■ WHAT IS EXPECTED:
Retype these lines and no others: the line holding "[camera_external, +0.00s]", the line holding "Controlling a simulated", and all lines between them. Pictures stay out.

==========

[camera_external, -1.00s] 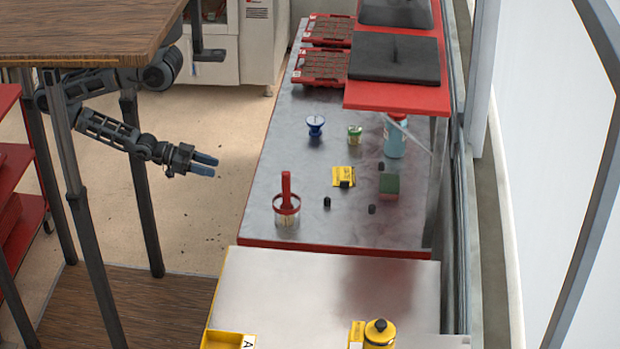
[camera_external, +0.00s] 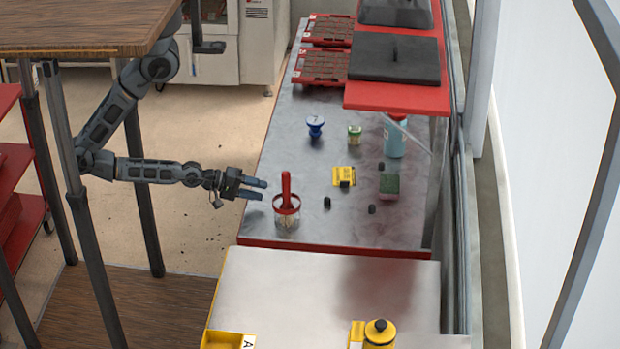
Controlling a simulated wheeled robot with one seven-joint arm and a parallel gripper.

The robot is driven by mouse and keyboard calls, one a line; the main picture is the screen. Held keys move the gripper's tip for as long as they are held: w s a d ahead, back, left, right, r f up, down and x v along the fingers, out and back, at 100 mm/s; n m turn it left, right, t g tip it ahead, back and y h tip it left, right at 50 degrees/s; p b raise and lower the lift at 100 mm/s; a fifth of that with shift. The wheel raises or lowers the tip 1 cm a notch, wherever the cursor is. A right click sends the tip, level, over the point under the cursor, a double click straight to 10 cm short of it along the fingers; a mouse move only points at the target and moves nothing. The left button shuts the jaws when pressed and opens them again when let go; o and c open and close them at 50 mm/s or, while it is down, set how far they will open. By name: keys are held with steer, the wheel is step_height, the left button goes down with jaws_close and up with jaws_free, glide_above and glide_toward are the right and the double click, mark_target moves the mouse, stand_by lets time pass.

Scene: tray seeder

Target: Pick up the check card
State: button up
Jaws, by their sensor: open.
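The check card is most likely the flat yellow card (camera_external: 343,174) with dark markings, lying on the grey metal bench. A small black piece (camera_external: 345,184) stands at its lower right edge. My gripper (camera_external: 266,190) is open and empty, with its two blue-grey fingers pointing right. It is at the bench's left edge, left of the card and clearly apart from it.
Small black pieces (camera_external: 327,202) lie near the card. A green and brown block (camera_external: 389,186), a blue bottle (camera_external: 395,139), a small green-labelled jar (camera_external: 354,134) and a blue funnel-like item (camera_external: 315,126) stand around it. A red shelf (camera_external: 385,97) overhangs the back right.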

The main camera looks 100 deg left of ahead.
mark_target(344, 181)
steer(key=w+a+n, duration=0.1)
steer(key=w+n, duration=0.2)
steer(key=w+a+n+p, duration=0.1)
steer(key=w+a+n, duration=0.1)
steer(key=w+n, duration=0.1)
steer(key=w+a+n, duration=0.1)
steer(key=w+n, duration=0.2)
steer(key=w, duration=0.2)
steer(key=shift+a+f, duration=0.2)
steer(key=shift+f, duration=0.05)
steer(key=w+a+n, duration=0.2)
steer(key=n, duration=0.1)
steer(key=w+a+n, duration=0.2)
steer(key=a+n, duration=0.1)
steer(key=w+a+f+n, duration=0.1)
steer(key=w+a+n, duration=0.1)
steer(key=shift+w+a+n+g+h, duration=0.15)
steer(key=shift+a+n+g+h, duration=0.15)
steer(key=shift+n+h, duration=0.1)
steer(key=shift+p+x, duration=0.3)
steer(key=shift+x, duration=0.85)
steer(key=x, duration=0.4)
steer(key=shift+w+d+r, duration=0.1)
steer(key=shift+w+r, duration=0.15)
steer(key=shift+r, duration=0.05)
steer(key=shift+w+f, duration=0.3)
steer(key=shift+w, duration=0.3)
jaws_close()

==========

■ ANSWER FOR THIS EXERCISE:
[camera_external, +0.00s] 
Controlling a simulated wheeled robot with one seven-joint arm and a parallel gripper.

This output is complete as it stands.